**Task details**
Reproduce precisely the lines between the start of the data below and the line with "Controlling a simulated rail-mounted", both included.

Data entries
>> begin

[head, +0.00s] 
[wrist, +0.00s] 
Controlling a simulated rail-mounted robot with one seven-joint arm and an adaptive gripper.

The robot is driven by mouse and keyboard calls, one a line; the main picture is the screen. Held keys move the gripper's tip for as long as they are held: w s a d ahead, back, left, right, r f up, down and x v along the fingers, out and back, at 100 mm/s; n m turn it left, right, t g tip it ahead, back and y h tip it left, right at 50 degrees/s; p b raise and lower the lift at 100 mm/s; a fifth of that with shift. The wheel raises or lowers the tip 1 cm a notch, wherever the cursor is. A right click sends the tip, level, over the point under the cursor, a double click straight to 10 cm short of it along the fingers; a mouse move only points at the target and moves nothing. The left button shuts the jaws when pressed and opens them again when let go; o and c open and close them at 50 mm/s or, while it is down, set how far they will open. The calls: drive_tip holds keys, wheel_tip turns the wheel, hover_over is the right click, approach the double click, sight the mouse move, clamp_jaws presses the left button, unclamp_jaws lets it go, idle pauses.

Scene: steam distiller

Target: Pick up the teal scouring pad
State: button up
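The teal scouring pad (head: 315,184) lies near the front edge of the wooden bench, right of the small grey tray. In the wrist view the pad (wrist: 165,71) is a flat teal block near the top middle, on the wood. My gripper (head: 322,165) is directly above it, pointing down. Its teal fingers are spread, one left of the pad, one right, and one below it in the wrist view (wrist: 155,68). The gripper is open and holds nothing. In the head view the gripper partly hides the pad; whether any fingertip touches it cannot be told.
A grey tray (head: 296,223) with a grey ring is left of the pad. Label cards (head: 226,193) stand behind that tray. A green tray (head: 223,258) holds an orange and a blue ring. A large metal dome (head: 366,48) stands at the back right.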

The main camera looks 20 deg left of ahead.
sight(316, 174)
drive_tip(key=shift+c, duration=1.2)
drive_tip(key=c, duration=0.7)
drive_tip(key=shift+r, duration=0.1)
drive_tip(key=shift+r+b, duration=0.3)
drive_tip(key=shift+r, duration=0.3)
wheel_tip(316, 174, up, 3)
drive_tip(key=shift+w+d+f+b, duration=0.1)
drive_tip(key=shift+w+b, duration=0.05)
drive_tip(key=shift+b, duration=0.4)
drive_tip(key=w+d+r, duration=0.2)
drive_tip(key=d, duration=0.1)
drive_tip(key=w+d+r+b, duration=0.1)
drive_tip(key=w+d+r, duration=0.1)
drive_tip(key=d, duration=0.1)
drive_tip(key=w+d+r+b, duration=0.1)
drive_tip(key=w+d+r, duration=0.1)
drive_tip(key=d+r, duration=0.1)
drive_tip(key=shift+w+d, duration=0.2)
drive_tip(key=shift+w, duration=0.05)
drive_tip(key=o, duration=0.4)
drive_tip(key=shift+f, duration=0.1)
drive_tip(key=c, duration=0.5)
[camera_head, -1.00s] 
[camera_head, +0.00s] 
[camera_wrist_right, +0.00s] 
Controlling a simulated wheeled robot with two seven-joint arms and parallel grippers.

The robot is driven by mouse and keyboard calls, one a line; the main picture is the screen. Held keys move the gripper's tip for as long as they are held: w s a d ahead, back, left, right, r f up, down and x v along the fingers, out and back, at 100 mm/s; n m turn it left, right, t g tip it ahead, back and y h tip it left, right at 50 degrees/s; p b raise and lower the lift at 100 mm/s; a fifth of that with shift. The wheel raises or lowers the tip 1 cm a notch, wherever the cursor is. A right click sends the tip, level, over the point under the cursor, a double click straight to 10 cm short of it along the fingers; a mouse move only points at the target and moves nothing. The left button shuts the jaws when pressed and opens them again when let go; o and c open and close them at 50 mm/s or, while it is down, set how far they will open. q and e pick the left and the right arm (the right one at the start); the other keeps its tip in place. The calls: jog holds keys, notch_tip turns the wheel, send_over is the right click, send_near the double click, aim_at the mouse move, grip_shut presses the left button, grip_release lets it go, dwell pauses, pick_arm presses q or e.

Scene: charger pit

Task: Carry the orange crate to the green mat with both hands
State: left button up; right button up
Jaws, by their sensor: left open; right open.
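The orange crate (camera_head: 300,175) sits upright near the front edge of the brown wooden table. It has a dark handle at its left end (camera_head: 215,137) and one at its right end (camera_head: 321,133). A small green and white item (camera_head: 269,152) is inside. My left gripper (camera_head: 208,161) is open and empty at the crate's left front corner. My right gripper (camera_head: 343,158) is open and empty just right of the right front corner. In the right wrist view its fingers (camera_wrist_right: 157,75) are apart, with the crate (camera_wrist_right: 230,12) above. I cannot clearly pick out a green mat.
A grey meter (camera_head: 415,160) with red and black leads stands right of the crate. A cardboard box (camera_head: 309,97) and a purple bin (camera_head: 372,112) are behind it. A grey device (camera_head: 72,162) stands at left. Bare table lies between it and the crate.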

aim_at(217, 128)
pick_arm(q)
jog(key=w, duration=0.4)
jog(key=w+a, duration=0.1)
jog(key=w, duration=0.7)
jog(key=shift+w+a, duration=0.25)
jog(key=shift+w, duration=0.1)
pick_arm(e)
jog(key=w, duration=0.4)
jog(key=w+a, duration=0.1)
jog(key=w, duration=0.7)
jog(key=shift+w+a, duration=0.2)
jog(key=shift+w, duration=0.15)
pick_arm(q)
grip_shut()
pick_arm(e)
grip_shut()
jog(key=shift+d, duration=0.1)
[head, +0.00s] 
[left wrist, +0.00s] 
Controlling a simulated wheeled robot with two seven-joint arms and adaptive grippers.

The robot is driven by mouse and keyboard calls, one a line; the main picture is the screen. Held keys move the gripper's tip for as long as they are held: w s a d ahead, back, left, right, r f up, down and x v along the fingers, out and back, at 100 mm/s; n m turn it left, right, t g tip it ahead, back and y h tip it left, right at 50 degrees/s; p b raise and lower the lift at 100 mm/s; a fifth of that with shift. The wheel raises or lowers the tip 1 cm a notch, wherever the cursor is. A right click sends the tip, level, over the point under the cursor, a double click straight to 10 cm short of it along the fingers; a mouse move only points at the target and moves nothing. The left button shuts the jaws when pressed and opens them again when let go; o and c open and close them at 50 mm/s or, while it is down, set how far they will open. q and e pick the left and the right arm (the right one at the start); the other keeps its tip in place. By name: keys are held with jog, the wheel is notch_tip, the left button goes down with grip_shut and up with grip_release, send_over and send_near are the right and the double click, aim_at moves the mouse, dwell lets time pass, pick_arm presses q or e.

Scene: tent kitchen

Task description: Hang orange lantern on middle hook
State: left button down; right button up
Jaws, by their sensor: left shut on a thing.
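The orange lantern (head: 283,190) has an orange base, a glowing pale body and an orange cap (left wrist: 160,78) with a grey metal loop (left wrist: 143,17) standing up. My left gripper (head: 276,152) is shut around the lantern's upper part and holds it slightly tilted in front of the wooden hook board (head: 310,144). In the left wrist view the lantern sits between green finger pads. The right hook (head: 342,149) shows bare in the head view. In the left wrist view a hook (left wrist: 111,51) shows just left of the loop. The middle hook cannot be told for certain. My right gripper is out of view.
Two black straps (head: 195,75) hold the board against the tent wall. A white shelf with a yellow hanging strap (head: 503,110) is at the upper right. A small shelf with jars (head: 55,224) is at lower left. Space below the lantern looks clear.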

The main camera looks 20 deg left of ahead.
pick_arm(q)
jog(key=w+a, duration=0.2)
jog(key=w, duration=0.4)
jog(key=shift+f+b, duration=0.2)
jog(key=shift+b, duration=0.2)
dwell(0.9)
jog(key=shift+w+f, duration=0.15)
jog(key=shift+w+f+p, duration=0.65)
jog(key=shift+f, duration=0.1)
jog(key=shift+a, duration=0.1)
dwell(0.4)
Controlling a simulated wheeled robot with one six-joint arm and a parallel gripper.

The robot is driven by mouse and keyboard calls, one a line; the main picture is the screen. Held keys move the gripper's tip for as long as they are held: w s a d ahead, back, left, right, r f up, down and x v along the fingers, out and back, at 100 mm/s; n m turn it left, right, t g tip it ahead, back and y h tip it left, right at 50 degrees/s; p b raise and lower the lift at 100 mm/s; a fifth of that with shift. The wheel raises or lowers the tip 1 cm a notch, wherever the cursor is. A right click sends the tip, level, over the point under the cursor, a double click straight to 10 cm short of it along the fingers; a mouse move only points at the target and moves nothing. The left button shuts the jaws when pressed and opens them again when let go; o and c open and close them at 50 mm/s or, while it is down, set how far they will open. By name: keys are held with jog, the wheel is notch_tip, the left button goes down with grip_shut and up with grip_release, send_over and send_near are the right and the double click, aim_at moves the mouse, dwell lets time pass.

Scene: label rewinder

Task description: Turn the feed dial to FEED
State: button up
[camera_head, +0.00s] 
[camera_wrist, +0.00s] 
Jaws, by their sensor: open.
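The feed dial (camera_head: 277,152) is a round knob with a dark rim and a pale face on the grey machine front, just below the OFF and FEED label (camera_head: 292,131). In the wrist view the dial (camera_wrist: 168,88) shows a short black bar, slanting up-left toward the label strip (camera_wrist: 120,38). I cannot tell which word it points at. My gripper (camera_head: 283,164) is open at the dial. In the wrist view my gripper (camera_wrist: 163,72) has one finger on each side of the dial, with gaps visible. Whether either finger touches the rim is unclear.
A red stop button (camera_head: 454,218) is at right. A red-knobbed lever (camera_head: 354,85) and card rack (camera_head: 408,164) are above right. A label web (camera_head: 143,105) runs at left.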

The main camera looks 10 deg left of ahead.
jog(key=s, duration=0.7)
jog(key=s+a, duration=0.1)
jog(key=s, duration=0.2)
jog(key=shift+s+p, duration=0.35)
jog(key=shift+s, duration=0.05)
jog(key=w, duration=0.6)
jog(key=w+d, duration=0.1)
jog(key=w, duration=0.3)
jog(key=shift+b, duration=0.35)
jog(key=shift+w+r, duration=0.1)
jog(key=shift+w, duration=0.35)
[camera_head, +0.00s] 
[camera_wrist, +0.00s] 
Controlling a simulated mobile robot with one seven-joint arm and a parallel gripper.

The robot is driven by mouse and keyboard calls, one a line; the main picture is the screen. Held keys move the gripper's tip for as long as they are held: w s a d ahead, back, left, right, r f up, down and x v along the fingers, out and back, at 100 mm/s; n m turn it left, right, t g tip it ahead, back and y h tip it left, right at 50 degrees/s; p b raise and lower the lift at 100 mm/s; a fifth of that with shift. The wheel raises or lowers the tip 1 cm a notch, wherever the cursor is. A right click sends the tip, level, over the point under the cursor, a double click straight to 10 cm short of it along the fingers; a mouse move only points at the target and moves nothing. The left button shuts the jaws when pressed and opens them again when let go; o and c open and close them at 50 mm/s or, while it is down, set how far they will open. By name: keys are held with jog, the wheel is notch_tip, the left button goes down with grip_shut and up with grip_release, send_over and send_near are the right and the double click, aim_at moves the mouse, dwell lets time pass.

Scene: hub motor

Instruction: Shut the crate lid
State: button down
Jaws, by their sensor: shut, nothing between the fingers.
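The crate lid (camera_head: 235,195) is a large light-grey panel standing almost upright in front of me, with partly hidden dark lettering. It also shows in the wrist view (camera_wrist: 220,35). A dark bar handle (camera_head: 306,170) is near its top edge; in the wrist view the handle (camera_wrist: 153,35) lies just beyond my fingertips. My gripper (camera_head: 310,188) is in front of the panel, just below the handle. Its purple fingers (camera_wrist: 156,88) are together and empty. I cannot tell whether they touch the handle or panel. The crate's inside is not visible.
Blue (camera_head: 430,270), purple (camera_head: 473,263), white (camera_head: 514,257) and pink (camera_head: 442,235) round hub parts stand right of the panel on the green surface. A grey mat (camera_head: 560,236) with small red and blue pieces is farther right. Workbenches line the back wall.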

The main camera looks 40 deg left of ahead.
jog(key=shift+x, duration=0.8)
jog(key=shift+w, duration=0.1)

>> end

**Exercise result**
[head, +0.00s] 
[wrist, +0.00s] 
Controlling a simulated rail-mounted robot with one seven-joint arm and an adaptive gripper.

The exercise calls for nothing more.